Look through the entries below and extract exactly the lines from the one containing "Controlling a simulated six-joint" through the one containing "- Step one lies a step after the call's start", ends included.

-- START OF Input records --

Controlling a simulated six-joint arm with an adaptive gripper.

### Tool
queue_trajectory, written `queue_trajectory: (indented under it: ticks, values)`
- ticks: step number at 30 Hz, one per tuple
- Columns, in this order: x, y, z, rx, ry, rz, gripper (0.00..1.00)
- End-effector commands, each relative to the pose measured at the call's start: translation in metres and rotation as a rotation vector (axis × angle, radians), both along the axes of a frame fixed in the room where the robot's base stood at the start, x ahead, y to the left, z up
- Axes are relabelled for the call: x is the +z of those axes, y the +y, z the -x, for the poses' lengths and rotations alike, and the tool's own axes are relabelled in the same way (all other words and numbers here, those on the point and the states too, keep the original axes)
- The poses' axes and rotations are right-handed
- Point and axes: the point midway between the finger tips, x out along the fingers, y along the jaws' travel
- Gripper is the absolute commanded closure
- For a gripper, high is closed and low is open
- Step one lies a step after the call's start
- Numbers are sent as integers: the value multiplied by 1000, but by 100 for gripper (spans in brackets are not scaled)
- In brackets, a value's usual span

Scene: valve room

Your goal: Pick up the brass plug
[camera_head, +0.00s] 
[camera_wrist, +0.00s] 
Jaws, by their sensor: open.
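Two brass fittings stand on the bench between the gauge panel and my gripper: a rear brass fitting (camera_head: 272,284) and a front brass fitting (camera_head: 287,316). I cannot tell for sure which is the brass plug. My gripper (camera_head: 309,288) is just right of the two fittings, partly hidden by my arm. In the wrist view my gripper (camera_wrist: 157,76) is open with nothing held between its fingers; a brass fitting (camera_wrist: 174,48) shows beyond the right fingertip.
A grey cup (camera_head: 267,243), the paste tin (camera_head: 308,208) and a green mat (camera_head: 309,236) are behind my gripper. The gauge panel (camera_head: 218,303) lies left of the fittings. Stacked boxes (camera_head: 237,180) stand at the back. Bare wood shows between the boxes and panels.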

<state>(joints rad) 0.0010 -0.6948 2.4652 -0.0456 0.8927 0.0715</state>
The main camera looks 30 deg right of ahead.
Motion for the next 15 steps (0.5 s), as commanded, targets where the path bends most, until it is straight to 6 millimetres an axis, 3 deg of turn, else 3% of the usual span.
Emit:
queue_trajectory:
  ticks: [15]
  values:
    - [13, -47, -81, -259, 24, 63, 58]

-- END OF Input records --
-- START OF Input records --

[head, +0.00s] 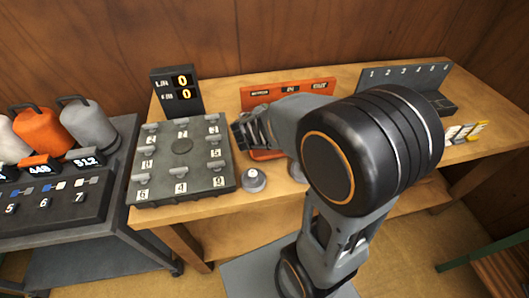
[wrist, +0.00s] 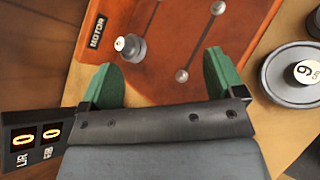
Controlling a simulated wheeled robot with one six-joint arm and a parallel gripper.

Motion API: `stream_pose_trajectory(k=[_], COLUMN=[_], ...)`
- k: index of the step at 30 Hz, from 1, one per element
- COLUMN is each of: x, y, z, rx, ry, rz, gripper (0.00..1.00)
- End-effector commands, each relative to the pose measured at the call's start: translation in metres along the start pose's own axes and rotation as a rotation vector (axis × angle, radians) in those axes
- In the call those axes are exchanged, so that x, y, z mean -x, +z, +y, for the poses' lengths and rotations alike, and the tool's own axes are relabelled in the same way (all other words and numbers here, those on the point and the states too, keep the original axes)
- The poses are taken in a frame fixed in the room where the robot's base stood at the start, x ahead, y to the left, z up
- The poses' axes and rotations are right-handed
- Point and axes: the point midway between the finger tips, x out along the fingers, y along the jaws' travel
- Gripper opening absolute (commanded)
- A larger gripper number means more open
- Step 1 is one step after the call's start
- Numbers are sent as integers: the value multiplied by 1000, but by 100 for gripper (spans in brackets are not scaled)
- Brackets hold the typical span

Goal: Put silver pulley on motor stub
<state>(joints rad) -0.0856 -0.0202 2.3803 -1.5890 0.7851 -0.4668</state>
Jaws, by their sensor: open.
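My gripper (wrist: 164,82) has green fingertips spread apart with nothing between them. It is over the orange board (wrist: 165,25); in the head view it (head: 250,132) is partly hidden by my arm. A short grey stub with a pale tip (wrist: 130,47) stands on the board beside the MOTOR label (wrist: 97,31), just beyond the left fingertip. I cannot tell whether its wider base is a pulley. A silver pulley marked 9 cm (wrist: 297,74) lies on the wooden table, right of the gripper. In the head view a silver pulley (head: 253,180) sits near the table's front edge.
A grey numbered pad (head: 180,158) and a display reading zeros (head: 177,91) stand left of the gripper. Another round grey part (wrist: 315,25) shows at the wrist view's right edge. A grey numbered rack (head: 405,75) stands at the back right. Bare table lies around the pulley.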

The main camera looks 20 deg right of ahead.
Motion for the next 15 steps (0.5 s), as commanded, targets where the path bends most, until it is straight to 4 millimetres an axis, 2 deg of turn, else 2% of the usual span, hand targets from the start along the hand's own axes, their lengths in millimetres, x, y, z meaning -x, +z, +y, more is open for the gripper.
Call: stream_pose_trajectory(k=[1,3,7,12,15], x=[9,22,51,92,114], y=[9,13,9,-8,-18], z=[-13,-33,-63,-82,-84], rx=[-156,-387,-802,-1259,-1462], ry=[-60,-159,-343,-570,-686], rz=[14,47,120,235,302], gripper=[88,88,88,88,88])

-- END OF Input records --
-- START OF Input records --

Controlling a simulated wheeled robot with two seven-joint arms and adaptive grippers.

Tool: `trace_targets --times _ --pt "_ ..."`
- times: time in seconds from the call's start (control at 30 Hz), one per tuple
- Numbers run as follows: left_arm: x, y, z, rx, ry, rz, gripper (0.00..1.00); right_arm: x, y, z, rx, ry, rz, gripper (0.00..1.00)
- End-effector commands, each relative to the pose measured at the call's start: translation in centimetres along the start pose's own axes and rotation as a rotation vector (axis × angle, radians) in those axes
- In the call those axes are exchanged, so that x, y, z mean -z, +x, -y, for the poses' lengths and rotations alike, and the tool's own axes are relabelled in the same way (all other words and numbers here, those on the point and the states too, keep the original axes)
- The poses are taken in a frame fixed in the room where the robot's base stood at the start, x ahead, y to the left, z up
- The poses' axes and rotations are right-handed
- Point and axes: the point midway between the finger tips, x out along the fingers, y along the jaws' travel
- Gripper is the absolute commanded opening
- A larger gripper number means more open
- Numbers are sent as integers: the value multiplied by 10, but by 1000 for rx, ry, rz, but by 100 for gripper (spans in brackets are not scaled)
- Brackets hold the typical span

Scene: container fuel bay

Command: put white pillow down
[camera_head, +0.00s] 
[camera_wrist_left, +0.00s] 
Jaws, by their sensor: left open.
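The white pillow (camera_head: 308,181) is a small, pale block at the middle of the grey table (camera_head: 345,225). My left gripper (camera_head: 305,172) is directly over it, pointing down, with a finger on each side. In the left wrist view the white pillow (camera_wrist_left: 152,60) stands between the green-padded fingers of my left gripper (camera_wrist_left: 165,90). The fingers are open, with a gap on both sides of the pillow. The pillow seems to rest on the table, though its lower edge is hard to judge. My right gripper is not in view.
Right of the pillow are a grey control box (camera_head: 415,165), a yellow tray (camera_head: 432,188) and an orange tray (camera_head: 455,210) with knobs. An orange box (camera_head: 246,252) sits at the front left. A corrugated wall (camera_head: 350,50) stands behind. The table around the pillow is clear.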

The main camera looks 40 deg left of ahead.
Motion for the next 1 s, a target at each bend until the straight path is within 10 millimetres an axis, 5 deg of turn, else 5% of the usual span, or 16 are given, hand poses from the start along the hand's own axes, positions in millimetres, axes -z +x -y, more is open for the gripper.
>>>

-- END OF Input records --

§ **Response**
Controlling a simulated six-joint arm with an adaptive gripper.

### Tool
queue_trajectory, written `queue_trajectory: (indented under it: ticks, values)`
- ticks: step number at 30 Hz, one per tuple
- Columns, in this order: x, y, z, rx, ry, rz, gripper (0.00..1.00)
- End-effector commands, each relative to the pose measured at the call's start: translation in metres and rotation as a rotation vector (axis × angle, radians), both along the axes of a frame fixed in the room where the robot's base stood at the start, x ahead, y to the left, z up
- Axes are relabelled for the call: x is the +z of those axes, y the +y, z the -x, for the poses' lengths and rotations alike, and the tool's own axes are relabelled in the same way (all other words and numbers here, those on the point and the states too, keep the original axes)
- The poses' axes and rotations are right-handed
- Point and axes: the point midway between the finger tips, x out along the fingers, y along the jaws' travel
- Gripper is the absolute commanded closure
- For a gripper, high is closed and low is open
- Step one lies a step after the call's start

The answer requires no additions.